Given the healthy pipeline of products lined up for launch over the next two years, the company is poised to sustain good growth. Besides healthy fundamentals, the government’s thrust on making agriculture sustainable and improving farming income is positive for the agri sector in general, and should have a positive rub-off on Insecticides India too.

The stock currently trades at about 13 times the 2018-19 earnings. Historically, it has traded between 12 and 14 times its two-year forward earnings. Investors with a two- to three-year horizon can consider buying the stock.

Strong performance

Despite a good monsoon in 2016, the overall volume growth for the agrochemical industry during the April-September 2016 period was modest, according to industry observers. Notwithstanding a relatively docile offtake by farmers, Insecticides India has managed to post strong performance in the first half of 2016-17. The company posted revenue and operating profit growth of 18 per cent and 21 per cent, respectively, during the first half of the 2016-17 fiscal.

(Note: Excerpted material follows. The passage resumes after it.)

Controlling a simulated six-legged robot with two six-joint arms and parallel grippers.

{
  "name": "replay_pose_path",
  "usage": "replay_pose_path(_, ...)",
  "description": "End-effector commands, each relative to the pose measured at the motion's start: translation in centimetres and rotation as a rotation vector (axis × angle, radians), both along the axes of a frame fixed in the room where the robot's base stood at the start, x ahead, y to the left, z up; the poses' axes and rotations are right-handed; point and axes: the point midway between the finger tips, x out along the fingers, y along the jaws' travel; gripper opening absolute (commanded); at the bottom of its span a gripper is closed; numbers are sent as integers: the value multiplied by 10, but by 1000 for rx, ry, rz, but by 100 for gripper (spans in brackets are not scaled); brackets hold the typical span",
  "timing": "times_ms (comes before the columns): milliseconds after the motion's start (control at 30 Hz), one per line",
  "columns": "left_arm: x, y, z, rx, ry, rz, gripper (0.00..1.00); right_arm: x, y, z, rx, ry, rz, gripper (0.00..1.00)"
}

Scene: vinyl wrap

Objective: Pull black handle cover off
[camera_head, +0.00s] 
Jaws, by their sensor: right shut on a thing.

The operating profit margin for the period improved to about 11 per cent, compared with 10.6 per cent during the same period last year. This was thanks to the 10 products launched this year, particularly its post-emergence herbicide brand Green Label. The product, which is used to decimate and control existing weeds, is expected to be a strong growth driver in the medium term. Launched for the first time in India, the market for Green Label is estimated to be ₹100 crore. The product does not have any patent protection and is now being imported from Japan.

Product launches

Insecticides India plans to launch 11 new products next year, in line with the trend in the current year; this includes about three to four niche, low-competition products such as Green Label. This will not only support revenue growth but also boost profitability. The company is looking to launch three to four bio-fertiliser products in the near term.

Besides launches, promoting and strengthening its top 20 existing brands — Navaratna and Super 11 — of its total portfolio of over 100 products, should also help improve margin. The top 20 products accounted for 68 per cent of the company’s consolidated revenue in 2014-15. The company’s current distribution reach stands at over 5,000 distributors and 60,000 dealers across the country. According to Crisil, the company has a 7 per cent share in the $4.4-billion domestic agrochemical industry as of 2015.

Insecticides India has strategic tie-ups with global chemical majors, such as the American Vanguard Corporation’s subsidiary AMVAC, and Japanese fine chemicals producer Nissan Chemical Industries, for licensing and marketing their innovative products in India. It has been strengthening its ties with global innovators for expanding its product portfolio in India.

The company’s agreement with Nihon (Japan) for marketing its insecticide product Suzuka in India is a case in point. In July 2016, the company entered into an agreement with Momentive Performance Materials (USA) for marketing their product AgroSpred Max and Agrospec Max.

These tie-ups should help the company build a differentiated product portfolio and give it an edge over competition. Also, given that these products enjoy higher operating profit margin, more contribution from in-licensed products should provide a leg up to the company’s overall profitability.

The company is also building a portfolio of generic products. With over $6.3 billion worth agrochemicals expected to lose patent protection by 2020, there is huge opportunity in the generics space to be tapped. This should support Insecticides India’s generic product pipeline.

Insecticides India’s research and development (R&D) JV initiative with OAT Agri Co is under progress. It envisages three to four product launches over the next few years from the JV stable that should support the company’s medium- to long-term performance.

The government’s budget initiatives such as increasing agricultural credit to ₹10 lakh crore will address working capital requirements of farmers and should thereby support growth in sales of agri-inputs.

The company has also repaid its long-term borrowing to the tune of ₹750 crore.

Its total debt-to-equity ratio has come down to 0.42 times by September 2016 from 0.44 times in March 2016.